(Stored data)

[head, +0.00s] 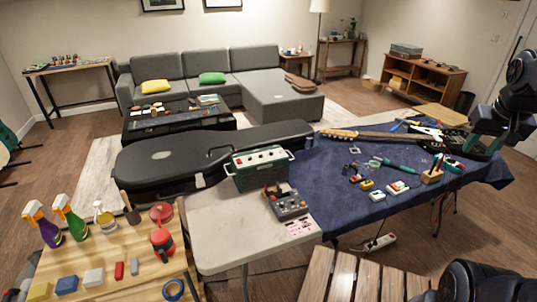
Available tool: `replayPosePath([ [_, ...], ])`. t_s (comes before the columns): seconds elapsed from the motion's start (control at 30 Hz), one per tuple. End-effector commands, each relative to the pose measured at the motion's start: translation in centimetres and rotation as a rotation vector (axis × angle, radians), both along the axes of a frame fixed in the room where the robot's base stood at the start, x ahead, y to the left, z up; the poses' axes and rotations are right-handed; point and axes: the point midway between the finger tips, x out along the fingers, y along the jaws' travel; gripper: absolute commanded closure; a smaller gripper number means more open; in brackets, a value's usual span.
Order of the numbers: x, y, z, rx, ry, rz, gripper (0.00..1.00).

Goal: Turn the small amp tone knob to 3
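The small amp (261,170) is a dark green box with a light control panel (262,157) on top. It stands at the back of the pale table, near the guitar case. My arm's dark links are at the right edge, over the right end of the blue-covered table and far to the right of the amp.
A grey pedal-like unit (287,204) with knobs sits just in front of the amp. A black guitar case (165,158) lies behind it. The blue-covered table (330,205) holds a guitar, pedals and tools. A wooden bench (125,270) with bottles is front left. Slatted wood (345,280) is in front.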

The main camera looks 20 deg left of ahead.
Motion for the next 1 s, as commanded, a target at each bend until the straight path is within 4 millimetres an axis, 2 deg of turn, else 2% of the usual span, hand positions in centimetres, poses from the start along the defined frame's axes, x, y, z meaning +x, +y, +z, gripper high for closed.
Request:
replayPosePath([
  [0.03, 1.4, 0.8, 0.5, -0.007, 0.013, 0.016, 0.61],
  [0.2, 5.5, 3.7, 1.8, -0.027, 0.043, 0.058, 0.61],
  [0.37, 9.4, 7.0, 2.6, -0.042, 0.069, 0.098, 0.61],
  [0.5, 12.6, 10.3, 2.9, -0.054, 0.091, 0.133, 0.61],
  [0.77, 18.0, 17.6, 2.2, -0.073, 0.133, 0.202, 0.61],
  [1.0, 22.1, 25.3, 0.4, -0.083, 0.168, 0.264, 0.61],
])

==

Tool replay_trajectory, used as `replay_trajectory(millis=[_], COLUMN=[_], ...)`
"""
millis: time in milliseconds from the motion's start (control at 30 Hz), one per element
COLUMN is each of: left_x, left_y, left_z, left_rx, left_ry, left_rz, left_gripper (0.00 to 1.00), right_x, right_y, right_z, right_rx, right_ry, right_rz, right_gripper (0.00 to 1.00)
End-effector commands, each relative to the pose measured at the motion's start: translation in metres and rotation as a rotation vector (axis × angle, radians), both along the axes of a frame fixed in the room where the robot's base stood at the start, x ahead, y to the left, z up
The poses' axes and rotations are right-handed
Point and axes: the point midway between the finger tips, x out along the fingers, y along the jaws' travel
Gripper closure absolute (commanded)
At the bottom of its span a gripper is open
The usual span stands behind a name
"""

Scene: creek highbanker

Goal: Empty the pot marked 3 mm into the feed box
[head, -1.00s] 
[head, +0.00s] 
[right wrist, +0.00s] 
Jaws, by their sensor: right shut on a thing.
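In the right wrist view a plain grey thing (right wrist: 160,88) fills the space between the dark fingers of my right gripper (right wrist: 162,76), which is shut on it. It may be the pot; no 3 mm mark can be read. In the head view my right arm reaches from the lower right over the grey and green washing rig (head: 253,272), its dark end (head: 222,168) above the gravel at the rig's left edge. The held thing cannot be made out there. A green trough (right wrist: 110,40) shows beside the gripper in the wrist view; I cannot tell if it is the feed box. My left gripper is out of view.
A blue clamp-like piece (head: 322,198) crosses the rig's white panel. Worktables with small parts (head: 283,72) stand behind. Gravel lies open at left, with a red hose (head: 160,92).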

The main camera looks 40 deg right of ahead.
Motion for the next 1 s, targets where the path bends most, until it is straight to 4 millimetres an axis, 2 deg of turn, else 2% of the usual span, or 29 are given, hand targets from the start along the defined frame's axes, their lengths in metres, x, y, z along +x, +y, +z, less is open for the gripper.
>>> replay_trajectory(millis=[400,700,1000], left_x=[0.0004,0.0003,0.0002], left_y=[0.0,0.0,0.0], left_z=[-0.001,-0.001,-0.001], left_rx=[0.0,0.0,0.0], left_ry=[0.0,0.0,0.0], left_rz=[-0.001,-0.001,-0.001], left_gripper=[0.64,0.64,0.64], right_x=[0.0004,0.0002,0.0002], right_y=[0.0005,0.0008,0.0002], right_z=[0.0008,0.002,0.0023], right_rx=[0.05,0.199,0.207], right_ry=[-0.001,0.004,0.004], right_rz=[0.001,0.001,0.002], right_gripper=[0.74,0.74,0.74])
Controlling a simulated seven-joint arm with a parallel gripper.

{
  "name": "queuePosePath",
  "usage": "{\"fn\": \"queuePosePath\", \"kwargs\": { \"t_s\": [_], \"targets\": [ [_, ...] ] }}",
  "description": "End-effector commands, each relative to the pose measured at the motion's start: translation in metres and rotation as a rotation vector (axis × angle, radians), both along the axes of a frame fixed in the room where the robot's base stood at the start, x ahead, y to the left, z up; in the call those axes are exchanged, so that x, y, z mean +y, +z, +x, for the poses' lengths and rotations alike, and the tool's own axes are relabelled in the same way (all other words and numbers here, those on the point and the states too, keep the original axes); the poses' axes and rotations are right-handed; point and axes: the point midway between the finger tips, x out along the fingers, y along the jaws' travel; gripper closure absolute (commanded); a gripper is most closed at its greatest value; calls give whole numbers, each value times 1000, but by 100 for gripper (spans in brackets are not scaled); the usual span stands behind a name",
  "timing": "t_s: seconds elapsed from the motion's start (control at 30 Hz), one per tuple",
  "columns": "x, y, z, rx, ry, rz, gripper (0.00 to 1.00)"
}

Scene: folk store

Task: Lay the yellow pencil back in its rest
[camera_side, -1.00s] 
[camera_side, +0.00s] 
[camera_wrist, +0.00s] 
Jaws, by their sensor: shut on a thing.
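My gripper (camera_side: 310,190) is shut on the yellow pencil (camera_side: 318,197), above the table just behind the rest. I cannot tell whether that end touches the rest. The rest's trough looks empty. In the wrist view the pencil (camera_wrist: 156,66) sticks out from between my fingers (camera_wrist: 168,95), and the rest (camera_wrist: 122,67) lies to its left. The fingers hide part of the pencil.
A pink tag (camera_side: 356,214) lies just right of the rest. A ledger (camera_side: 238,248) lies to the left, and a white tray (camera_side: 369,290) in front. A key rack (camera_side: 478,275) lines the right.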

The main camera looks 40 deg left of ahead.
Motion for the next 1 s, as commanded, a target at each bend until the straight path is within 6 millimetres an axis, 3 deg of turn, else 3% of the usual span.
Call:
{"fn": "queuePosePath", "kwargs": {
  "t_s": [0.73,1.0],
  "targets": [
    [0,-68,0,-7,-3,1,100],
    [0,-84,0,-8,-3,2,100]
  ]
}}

Given request: Your task is to give again the lines from the one containing "At the bottom of its span a gripper is open" to the one containing "Motion for the next 1 s, targets", both lines included, exactly and without anything added.

Response:
At the bottom of its span a gripper is open
The usual span stands behind a name
"""

Scene: creek highbanker

Goal: Empty the pot marked 3 mm into the feed box
[head, -1.00s] 
[head, +0.00s] 
[right wrist, +0.00s] 
Jaws, by their sensor: right shut on a thing.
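In the right wrist view a plain grey thing (right wrist: 160,88) fills the space between the dark fingers of my right gripper (right wrist: 162,76), which is shut on it. It may be the pot; no 3 mm mark can be read. In the head view my right arm reaches from the lower right over the grey and green washing rig (head: 253,272), its dark end (head: 222,168) above the gravel at the rig's left edge. The held thing cannot be made out there. A green trough (right wrist: 110,40) shows beside the gripper in the wrist view; I cannot tell if it is the feed box. My left gripper is out of view.
A blue clamp-like piece (head: 322,198) crosses the rig's white panel. Worktables with small parts (head: 283,72) stand behind. Gravel lies open at left, with a red hose (head: 160,92).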

The main camera looks 40 deg right of ahead.
Motion for the next 1 s, targets where the path bends most, until it is straight to 4 millimetres an axis, 2 deg of turn, else 2% of the usual span, or 29 are given, hand targets from the start along the defined frame's axes, their lengths in metres, x, y, z along +x, +y, +z, less is open for the gripper.

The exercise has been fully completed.